Light tackle fishing has a vast variety of dimensions, wading the flats is possibly one of the purest. Armed with a rod, reel and a handful of surface lures can amount to an afternoon of pursuing a piscatorial passion.
On this occasion the objective was to secure some shots of this great pastime. As you can see from Greg Seeto’s photography it is a wonderful way to spend a fishing session, and was mission accomplished, or is just the beginning…
On this outing Chris Seeto and myself armed ourselves with a Diawa Caldia reels and a couple of Tournament Master –Z interline rods. And Greg armed himself with a backpack of photography gear and his new toy, and underwater housing for his Nikon 7000.
Pursuing whiting on the flats requires some simple principles. Long casts, reading the water, observing changes in depth and looking for fish. If you can pull at least two of these together you increase your chances of capturing whiting on surface lures.
The first principle to get right on the flats is a long cast. Four things can assist you in getting the best results. The rod selection is important and longer rods with a fast taper, enables you to load up the rod on a cast and really let the lure fly. The Daiwa TMZ-I 762LFS enables this with little drag on the line, providing a lengthy cast. Second is the line you use, primarily I like to use a 2lb braid with an 8lb leader this creates less friction coming off the spool and is lighter and thinner than most other classes of line and certainly aids in long casts. Thirdly is your lure selection, the heavier the lure the better, and the profile of the lure makes a difference also, a thinner profile will cut through the air and sail to its destination, the Bassday sugapen is the ideal lure for flats fishing for whiting, and my preferred lure. And last of all which cannot be predicted is the wind.

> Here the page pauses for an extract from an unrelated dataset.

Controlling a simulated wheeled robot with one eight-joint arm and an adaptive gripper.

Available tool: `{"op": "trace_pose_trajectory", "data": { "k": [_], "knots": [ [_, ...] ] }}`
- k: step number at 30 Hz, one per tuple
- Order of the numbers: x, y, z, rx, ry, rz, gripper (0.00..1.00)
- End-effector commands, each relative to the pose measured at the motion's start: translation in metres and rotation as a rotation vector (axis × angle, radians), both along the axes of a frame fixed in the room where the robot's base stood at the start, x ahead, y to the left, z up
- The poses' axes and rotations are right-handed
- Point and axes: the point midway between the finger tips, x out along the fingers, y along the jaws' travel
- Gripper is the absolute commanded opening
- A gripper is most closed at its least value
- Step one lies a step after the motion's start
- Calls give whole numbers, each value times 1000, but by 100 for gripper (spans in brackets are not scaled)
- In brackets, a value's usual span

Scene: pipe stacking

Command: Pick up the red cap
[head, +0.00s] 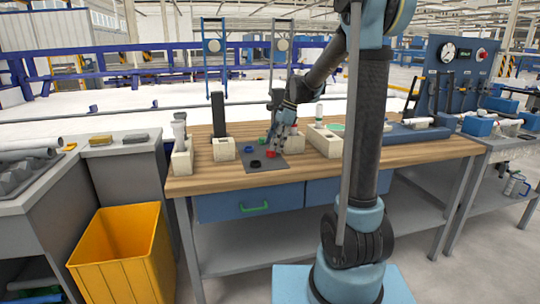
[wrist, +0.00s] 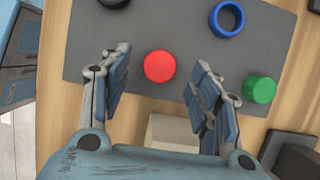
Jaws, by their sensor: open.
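The red cap (wrist: 159,66) lies on a dark grey mat (wrist: 90,60) on the wooden table. In the wrist view it shows between and a little beyond the fingers of my gripper (wrist: 160,92), which is open and empty. The fingers do not touch the cap. In the head view the red cap (head: 271,154) is a small spot just below my gripper (head: 277,141), which hangs over the mat. How high the fingertips are above the mat is hard to tell.
On the mat are a blue ring (wrist: 227,18), a green cap (wrist: 260,89) and a black round part (wrist: 114,2). Beige blocks (head: 224,149) holding parts stand around the mat. A beige block (wrist: 172,131) also shows under my gripper. A yellow bin (head: 125,250) stands on the floor.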

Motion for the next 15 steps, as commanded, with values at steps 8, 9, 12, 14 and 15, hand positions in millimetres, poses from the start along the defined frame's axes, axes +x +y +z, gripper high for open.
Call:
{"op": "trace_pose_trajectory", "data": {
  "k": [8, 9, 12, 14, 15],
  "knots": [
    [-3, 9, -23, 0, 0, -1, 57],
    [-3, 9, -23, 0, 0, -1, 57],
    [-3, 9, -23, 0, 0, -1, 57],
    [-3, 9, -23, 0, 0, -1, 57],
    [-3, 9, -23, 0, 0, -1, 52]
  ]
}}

If the conditions suit sailing the lure on the wind will greatly increase your chances of putting out an ultra long cast. But if you put the other four things into place they will aid you in casting into the wind. And a little wind while fishing the flats it well and truly preferred.
Reading the water and understanding the changes in depth are the next two principles. Knowing what the tide is doing is essential. When targeting fish on the flats I like to fish the top of the tide and the start of the run out. It’s like last call for drinks at the bar, everyone wants one. Same goes for our piscatorial friends, when the tide falls it’s their last chance to feed on the flats before bar runs dry. Current flow over the flats is vital and changes of flow direction can stir up food, and is a natural fish holding structure, along with changes in water depth. Using good Polaroid eye wear and surveying the area can aid in detecting this structure. Whiting will hold in less than 4 inches of water, if there is a deeper section a short distance away they will attack things trying to make it to the deeper water. So spending some time analysing your fishing destination can be highly beneficial.
Using decent Polaroid glasses can aid in observing structure on the flats, but it will also be highly beneficial in looking for fish. The old saying “The fish you see is the one you never catch” is a rubbish. When fishing the flats you’ll see signs of fish movement and if you stand still and concentrate you’ll also see fish moving and rolling in the water. Casting ahead of these fish and working the lure across their pattern of feeding will get you into some nice arm wrestles on the flats. When blind casting for whiting you need to look for signs of fish movement. A blind cast is like prospecting, you send the lure out to the end of the longest cast you can achieve and work the lure not knowing if fish are in the area. Working the lure aggressively with a vigorous wrist action gets any fish in the vicinity excited and this is where your eyes enable you to gather information about the fishes feeding patterns. Most aggressive whiting will track behind a lure before they eat it, and you’ll spot a bow wave behind the lure, sometimes if you’re lucky you’ll see competing fish, shouldering each other out of the road competing for the lure. Keep burning that reel and twitching your wrist as the faster you go the more likely it will be that the dominant whiting will win the race. And if they don’t hook up then your observations tell you the area and direction the fish were travelling for repeat casts in the same area.
So if you can put a few of these principles together then you can improve your chances of a good session on the flats into a fun filled session. Just remember that fishing isn’t always about the capture of fish, it’s the experience and these photos taken by Greg really depict that. A great afternoon spent with a few mates walking, talking, taking pics and interrupted a few times by some fish.